Stundenlang Schlange stehen, die Arme voller Ordner, Papier und Ungeduld. Immer in Gedanken hoffend, das Exemplar auch noch im tadellosen Zustand vorzufinden. Hier ist nicht etwa die Rede vom Einkauf während der Stoßzeiten oder einem gerade herausgekommenen Buch. Nein, so könnte die Realität für viele Studierende aussehen, die zukünftig am Kopierer ihre Seminartexte selbst zusammenstellen müssen statt einen Online-Reader zur Verfügung gestellt zu bekommen.

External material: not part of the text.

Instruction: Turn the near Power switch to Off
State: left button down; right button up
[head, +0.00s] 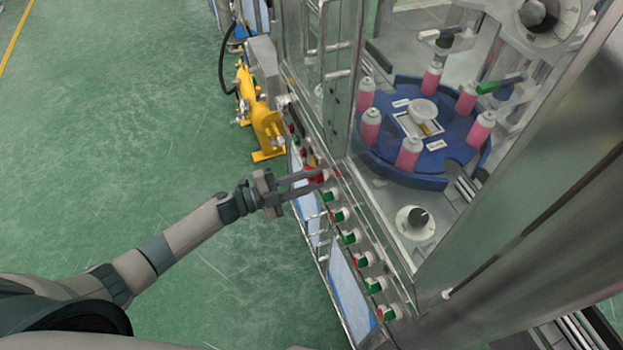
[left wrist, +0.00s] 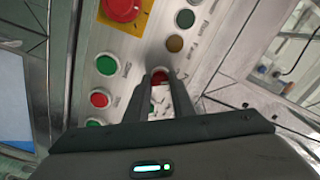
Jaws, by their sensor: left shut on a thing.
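My left gripper (head: 322,183) reaches in from the left to the machine's button panel. In the left wrist view its two fingers (left wrist: 160,78) are closed in on a small control with a red part (left wrist: 158,76) and pale and green parts below it. I take this for the near Power switch; its label cannot be read and the fingers hide much of it. Its turned position cannot be told. My right gripper is not in view.
A big red button on a yellow plate (left wrist: 122,8) sits close by. Green (left wrist: 107,65) and red (left wrist: 100,99) buttons line the panel. Behind clear guards, pink cans stand on a blue turntable (head: 385,172). Yellow hardware (head: 266,128) stands past the panel. The green floor at left is clear.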

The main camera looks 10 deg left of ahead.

Das Ganze hat mit einem im Oktober 2016 geschlossenen neuen Rahmenvertrag zwischen der VG Wort, also der Verwertungsgesellschaft Wort für Autoren und Verlage sowie der Kultusministerkonferenz (KMK) zu tun, nach welchem die Universitäten ab 2017 pro genutztem, digitalisierten Skript eine Gebühr an die VG Wort zahlen sollten. Denn an den meisten Universitäten werden unterschiedliche Online-Plattformen, wie beispielsweise OLAT oder Moodle, eingesetzt, in welchen die Studierenden innerhalb ihres Kurses mit den wöchentlich vorzubereitenden Seminartexten versorgt werden. So hat jeder Student gleichermaßen die Möglichkeit, jederzeit auf die Unterlagen zuzugreifen. Rechtlicher Status quo war bis zu diesem Zeitpunkt eine Regelung, nach der jede Universität nur einen Pauschalbetrag pro Jahr an die VG Wort bezahlt. Doch mit der Begründung, die Rechte der Urheber stärken zu wollen, forderte die VG Wort schon länger eine neue Praxis.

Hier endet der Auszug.